Theoretisch ließen sich auf einem Hektar Wasseroberfläche jährlich 50 Tonnen Chlorella ernten, das ist 25 mal so viel wie der entsprechende Ertrag Weizen auf der gleichen Landfläche. Und dabei steht man erst am Beginn der Forschungen!
Aber zurück in die Wüste, zum Kap Bojador!
Von den Tangballen, die wie ein Haufen trockener Tabakblätter aussahen, schlenderten wir zum Leuchtturm, der von Stacheldrahtverhauen und Laufgräben umgeben ist, vor denen nachts die Schakale umherschleichen. Sobald wir im weiträumigen Hof des Turmes angekommen waren, klopfte man den Leutnant aus dem Bett. Er erschien im Schlafanzug und rieb sich verwundert ein paarmal die Augen, denn seit dem Bestehen des Leuchtturms war ich der erste Besucher. Freudestrahlend bot er mir eine Dusche an und lud mich zur Paella mit frischem Brot, Wein und Bier ein.

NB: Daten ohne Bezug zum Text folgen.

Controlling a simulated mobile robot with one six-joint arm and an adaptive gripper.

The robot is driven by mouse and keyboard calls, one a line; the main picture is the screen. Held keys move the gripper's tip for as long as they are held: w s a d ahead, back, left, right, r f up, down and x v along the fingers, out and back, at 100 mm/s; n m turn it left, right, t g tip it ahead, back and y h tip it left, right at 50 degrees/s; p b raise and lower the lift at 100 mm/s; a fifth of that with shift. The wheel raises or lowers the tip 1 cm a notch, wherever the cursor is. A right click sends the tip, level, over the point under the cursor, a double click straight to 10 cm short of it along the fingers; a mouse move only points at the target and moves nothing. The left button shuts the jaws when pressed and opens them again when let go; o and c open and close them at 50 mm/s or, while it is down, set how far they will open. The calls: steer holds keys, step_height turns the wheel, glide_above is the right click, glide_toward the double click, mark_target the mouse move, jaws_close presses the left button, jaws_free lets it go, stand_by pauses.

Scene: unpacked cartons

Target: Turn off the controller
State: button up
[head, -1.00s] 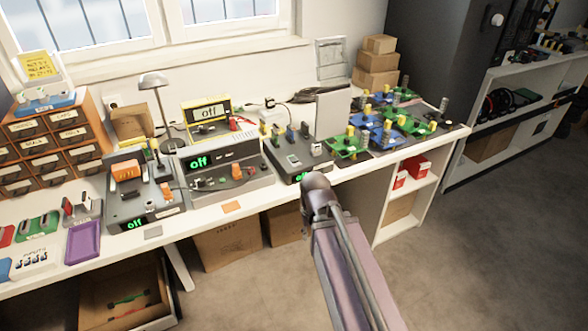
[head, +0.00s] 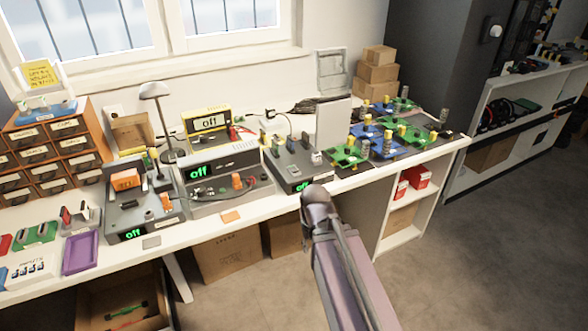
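Several devices on the white bench show "off", and I cannot tell which is the controller. A grey console (head: 146,214) at the left has a green "off" display at its front edge. A larger grey unit (head: 222,160) in the middle shows green "off". A yellow meter (head: 208,122) behind also shows "off". My arm reaches up from the bottom toward the bench's front edge; my gripper is not visible.
A desk lamp (head: 158,95) stands behind the consoles. Orange drawers (head: 55,150) and a purple tray (head: 81,253) are at the left. Green and blue boards (head: 350,157) fill the bench's right. Cartons (head: 228,255) sit below. The floor (head: 465,240) at the right is clear.

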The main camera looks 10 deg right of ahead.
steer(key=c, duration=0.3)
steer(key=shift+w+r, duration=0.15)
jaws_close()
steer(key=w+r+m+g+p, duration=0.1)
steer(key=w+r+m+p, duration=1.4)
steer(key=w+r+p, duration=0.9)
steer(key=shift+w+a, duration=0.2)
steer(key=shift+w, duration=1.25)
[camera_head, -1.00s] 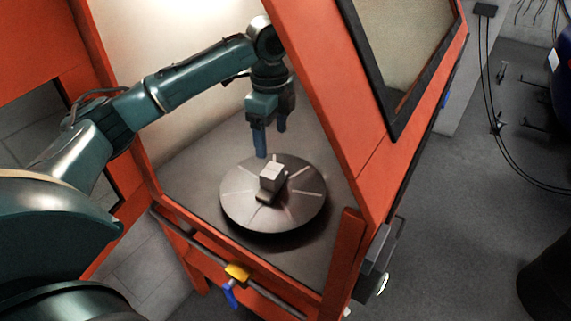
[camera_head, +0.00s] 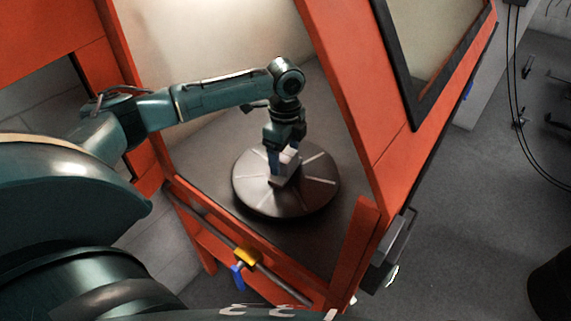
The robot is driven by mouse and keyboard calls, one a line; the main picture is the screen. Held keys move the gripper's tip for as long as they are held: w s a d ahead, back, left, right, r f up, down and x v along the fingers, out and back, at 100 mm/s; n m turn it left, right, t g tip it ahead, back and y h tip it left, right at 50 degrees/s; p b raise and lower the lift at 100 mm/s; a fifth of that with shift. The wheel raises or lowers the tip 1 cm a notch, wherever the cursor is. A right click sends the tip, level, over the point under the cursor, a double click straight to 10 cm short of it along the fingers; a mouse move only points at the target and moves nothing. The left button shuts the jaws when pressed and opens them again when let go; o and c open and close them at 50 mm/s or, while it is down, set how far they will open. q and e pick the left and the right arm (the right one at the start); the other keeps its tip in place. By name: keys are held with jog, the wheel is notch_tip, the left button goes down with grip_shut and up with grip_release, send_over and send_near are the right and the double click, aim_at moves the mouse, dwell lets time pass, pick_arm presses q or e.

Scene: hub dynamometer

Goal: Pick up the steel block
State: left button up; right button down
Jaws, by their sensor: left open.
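The steel block (camera_head: 287,168) is a small pale grey block at the middle of the round metal turntable (camera_head: 256,190) inside the orange-framed cabinet. The near finger partly hides the block. I cannot tell whether the fingers touch it. My right gripper is not in view.
Orange frame posts (camera_head: 352,105) stand close on the right of the arm. A lower rail with a yellow clamp (camera_head: 246,257) crosses the cabinet's front. The grey cabinet floor (camera_head: 205,150) around the turntable is clear.

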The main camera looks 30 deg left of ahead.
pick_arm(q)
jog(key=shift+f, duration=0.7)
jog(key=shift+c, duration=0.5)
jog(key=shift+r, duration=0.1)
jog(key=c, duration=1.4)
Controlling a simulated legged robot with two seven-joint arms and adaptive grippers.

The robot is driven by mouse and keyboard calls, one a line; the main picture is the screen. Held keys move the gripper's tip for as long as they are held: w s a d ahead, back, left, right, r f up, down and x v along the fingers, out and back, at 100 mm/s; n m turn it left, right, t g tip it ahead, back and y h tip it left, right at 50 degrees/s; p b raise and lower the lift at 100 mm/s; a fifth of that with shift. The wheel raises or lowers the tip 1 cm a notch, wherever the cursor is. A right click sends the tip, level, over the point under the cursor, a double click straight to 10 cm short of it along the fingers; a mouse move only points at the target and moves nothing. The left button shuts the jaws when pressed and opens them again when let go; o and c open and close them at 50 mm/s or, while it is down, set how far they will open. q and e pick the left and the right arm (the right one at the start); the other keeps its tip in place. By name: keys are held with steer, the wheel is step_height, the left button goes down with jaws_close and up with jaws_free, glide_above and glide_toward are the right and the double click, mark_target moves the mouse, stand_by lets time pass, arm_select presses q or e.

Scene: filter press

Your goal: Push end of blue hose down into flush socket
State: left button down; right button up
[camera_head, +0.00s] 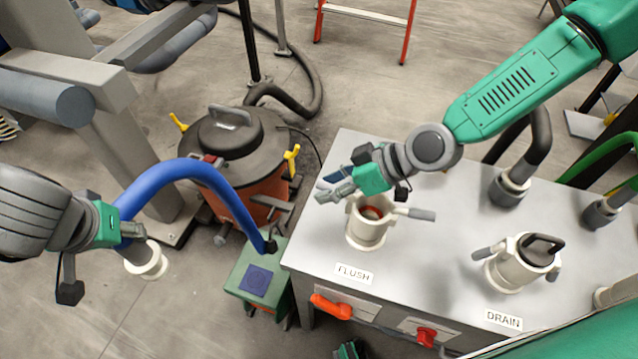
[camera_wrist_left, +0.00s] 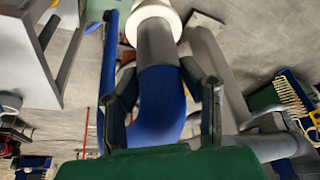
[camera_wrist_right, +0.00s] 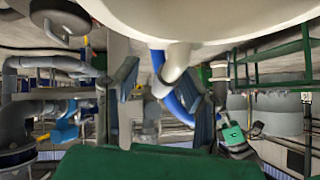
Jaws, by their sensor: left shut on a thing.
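The blue hose (camera_head: 185,170) arches from my left gripper (camera_head: 130,231) across to the green box. Its near end has a grey cuff (camera_wrist_left: 157,42) and a cream collar (camera_head: 148,262), hanging over the floor left of the bench. My left gripper is shut on the hose just behind the cuff. The flush socket (camera_head: 367,232) is a cream cup on the bench, open at the top, with an orange-red ring inside. One lever arm sticks out to its right.
The grey bench (camera_head: 440,260) carries a capped drain socket (camera_head: 520,262) at right and dark hoses behind. An orange drum (camera_head: 235,190) with a black lid and the green box (camera_head: 257,275) stand left of the bench. A red ladder (camera_head: 365,15) is behind.

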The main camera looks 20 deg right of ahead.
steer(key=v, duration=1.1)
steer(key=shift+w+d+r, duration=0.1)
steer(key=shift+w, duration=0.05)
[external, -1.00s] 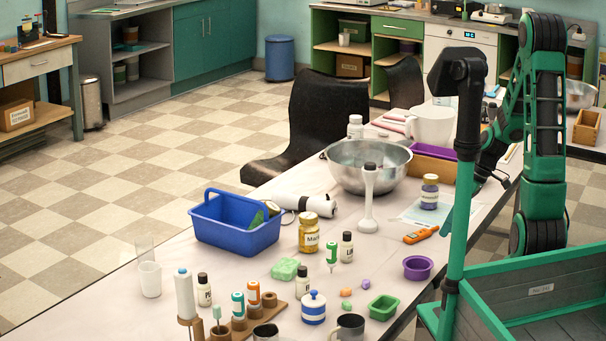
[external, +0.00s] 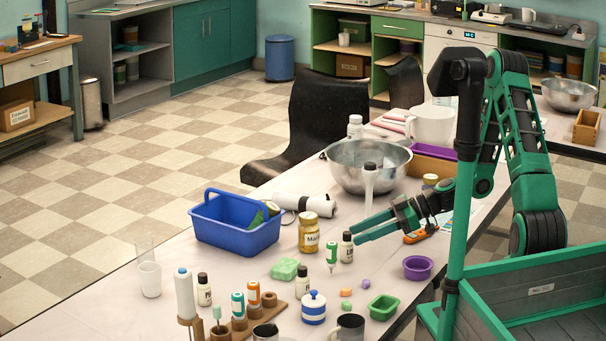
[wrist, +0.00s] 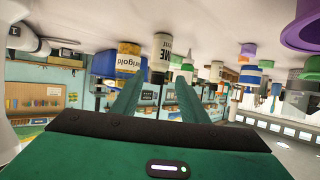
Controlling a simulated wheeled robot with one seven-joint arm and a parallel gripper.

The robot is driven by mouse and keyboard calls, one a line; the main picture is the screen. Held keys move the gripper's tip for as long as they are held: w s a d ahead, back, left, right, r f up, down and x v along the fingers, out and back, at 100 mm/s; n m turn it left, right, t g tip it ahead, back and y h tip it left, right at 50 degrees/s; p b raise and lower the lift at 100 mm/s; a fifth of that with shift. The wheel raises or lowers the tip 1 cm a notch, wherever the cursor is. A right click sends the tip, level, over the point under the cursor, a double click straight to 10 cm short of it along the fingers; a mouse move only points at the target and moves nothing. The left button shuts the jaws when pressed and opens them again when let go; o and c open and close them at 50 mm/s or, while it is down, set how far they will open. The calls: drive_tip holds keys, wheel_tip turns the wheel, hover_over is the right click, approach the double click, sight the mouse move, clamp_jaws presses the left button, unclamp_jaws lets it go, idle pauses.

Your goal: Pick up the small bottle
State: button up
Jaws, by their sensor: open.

Auch die beiden Leuchtturmwärter waren inzwischen aufgestanden und baten mich flehentlich, doch ein paar Tage zu bleiben, sie kämen um vor Langeweile. Ich hätte es gern getan, jedoch die LIBERIA IV eine Nacht lang unbeaufsichtigt zu lassen, das kam mir nicht in den Sinn.
Beim Mittagessen saßen wir mit Mauren zusammen, und alle verhielten sich so, als hätte es nie Spannungen zwischen Spaniern und Mauren gegeben.
„Können Sie sich denn auf die Mauren verlassen?“ fragte ich später den Leutnant.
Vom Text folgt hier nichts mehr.